Even if that’s the case, though, it’s hard to explain the huge valuation the market put on Tesla before the drop, or even its current value. After all, to be that valuable Tesla would have to generate huge profits, not just for a few years but in a way that could be expected to continue for many years to come.

Now, some technology companies have indeed been long-term moneymaking machines. Apple and Microsoft still top the list of the most profitable U.S. corporations some four decades after the rise of personal computers.

But we more or less understand the durability of the dominance of Apple and Microsoft, and it’s hard to see how Tesla could ever achieve something similar, no matter how brilliant its leadership. Both Apple and Microsoft benefit from strong network externalities — loosely speaking, everyone uses their products because everyone else uses their products.

In the case of Microsoft, the traditional story has been that businesses continued to buy the company’s software, even when it was panned by many people in the tech world, because it was what they were already set up to use: Products like Word and Excel may not have been great, but everyone within a given company and in others it did business with was set up to use them, had I.T. departments that knew how to deal with them, and so on.

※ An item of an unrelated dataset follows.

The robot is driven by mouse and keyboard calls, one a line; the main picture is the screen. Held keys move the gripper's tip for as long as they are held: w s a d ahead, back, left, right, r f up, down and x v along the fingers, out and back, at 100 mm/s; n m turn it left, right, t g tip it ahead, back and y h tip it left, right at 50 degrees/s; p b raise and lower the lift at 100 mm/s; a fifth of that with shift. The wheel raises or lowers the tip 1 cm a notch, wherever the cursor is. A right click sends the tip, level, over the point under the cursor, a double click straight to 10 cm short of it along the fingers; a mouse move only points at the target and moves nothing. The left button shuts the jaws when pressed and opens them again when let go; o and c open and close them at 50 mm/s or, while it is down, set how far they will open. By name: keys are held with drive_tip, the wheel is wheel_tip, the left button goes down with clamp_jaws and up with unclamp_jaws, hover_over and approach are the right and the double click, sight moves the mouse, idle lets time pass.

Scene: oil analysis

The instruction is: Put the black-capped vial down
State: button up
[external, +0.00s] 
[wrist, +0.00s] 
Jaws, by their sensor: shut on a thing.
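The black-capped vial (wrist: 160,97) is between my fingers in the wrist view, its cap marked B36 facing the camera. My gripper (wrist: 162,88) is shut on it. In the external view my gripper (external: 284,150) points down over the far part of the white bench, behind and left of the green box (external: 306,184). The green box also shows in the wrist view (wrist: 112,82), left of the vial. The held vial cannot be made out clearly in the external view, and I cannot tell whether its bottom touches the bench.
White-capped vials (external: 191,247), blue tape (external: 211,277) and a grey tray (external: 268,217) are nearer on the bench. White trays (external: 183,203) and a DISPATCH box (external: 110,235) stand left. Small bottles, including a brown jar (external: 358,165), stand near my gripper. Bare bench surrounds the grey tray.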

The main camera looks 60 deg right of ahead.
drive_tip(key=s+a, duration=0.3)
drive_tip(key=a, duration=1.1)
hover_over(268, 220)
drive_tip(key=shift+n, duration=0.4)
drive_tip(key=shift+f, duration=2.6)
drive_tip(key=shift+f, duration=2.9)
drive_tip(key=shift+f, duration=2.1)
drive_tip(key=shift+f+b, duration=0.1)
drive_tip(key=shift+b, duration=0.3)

These days Microsoft has a better reputation than it used to, but as far as I can tell its market strength still reflects comfort and corporate habit rather than a perception of excellence.

Apple’s story is different in the details — more about individual users than institutions, more about physical products than about software alone. And Apple was widely considered cool, which I don’t think Microsoft ever was. But at an economic level it’s similar. I can attest from personal experience that once you’re in the iPhone/iPad/MacBook ecosystem, you won’t give up on its convenience unless offered something a lot better.

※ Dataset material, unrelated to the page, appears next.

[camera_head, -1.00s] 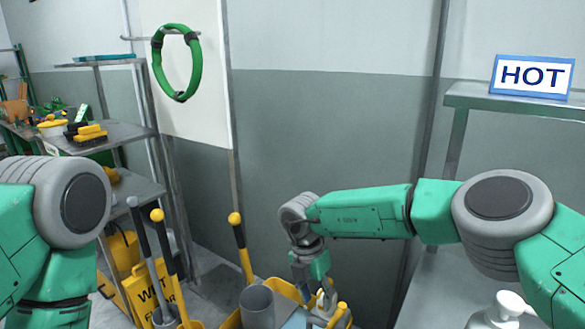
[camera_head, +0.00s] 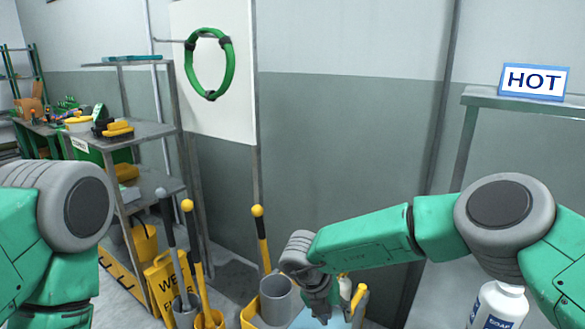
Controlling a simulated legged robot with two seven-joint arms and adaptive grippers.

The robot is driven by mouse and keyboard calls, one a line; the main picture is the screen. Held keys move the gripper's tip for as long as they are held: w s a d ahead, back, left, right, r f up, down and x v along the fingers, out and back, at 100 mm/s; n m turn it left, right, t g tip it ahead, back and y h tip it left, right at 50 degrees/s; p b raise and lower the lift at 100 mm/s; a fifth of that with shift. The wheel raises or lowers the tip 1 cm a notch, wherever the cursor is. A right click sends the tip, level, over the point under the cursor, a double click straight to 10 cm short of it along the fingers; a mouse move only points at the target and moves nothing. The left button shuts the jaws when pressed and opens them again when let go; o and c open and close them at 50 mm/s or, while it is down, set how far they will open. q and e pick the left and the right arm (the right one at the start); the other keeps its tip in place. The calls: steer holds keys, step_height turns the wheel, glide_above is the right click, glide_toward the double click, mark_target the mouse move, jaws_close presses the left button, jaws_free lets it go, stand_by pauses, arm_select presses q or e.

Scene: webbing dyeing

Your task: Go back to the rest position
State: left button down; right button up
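My right arm comes in from the right, and its forearm slopes down toward the lower middle. My right gripper (camera_head: 321,314) points down beside a grey cylinder (camera_head: 277,300) and over a light blue surface, near the yellow cart (camera_head: 248,314). Only the upper part of my left arm shows at the left edge. My left gripper is out of view.
A green ring (camera_head: 229,65) hangs on a white board. A metal shelf (camera_head: 150,130) with brushes stands left. A yellow wet-floor sign (camera_head: 163,285) and long-handled tools stand below it. A HOT sign (camera_head: 534,81) sits on a rack at right. A white soap bottle (camera_head: 497,308) is below.

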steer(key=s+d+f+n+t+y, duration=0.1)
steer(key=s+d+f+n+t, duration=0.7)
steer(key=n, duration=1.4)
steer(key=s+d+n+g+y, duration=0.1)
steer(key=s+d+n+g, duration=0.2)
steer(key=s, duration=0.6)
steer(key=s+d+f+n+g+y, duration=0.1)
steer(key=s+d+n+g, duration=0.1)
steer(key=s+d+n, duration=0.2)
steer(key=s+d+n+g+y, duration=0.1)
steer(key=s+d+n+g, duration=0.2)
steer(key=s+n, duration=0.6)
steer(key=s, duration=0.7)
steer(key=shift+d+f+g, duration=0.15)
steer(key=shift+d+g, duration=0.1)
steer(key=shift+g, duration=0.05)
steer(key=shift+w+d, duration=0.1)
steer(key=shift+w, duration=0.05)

Similar stories can be told about a few other companies, such as Amazon, with its distribution infrastructure.

The question is: Where are the powerful network externalities in the electric vehicle business?

Electric cars may well be the future of personal transportation. In fact, they had better be, since electrification of everything, powered by renewable energy, is the only plausible way to avoid climate catastrophe. But it’s hard to see what would give Tesla a long-term lock on the electric vehicle business.

I’m not talking about how great Teslas are or aren’t right now; I’m not a car enthusiast (I should have one of those bumper stickers that say, “My other car is also junk”), so I can’t judge. But the lesson from Apple and Microsoft is that to be extremely profitable in the long run a tech company needs to establish a market position that holds up even when the time comes, as it always does, that people aren’t all that excited about its products.

So what would make that happen for Tesla? You could imagine a world in which dedicated Tesla hookups were the only widely available charging stations, or in which Teslas were the only electric cars mechanics knew how to fix. But with major auto manufacturers moving into the electric vehicle business, the possibility of such a world has already vanished. In fact, I’d argue that the Inflation Reduction Act, with its strong incentives for electrification, will actually hurt Tesla. Why? Because it will quickly make electric cars so common that Teslas no longer seem special.

In short, electric vehicle production just doesn’t look like a network externality business. Actually, you know what does? Twitter, a platform many of us still use because so many other people use it. But Twitter usage is apparently hard to monetize, not to mention the fact that Musk appears set on finding out just how much degradation of the user experience it will take to break its network externalities and drive away the clientele.

Which brings us back to the question of why Tesla was ever worth so much. The answer, as best as I can tell, is that investors fell in love with a story line about a brilliant, cool innovator, despite the absence of a good argument about how this guy, even if he really was who he appeared to be, could found a long-lived money machine.

And as I said, there’s a parallel here with Bitcoin. Despite years of effort, nobody has yet managed to find any serious use for cryptocurrency other than money laundering. But prices nonetheless soared on the hype, and are still being sustained by a hard-core group of true believers. Something similar surely happened with Tesla, even though the company does actually make useful things.

I guess we’ll eventually see what happens. But I definitely won’t trust Elon Musk with my cat.

simon gordon
28/12/2022
18:14
Hootza
I always though that was the most sensible way. The batteries can then be charged slowly - almost certainly extending their life - when electicity is cheap - ie overnight

hosede
28/12/2022
17:44
Fact is that China will take the EV market by storm in 2023/24 when they introduce their subscription vehicle with a 30 second quick change battery. Why does it take China's common sense to see that installing charging points all over the place is simply not practical and that garage forecourts can be easily upgraded to change your battery in seconds? Drive up to the forecourt, swap battery for fully charged one and off you go! Quicker than filling a tank of fuel and you get to chose if you visit the shop just like now!
hootza616
28/12/2022
17:39
And this comes as a surprise? Looks like the advertising mantra is still working; enough advertisings will always get customers, no matter how stupid.
johnwise
28/12/2022
16:08
Lucky Tesla did not accept Bitcoin as payment for cars as he once promised.
Tesla would be in serious trouble.

careful
28/12/2022
14:49
Earnings ! I suspect we've seen the last of them - or will do this quarter
hosede
28/12/2022
14:44
Bluster,

Yes, success breeds success, then that confidence leads to being surrounded by yes people. You start to believe you are King Midas. Then like Icarus you fly to close to the sun, your wings start melting and the great goddess Nemesis pays you a visit.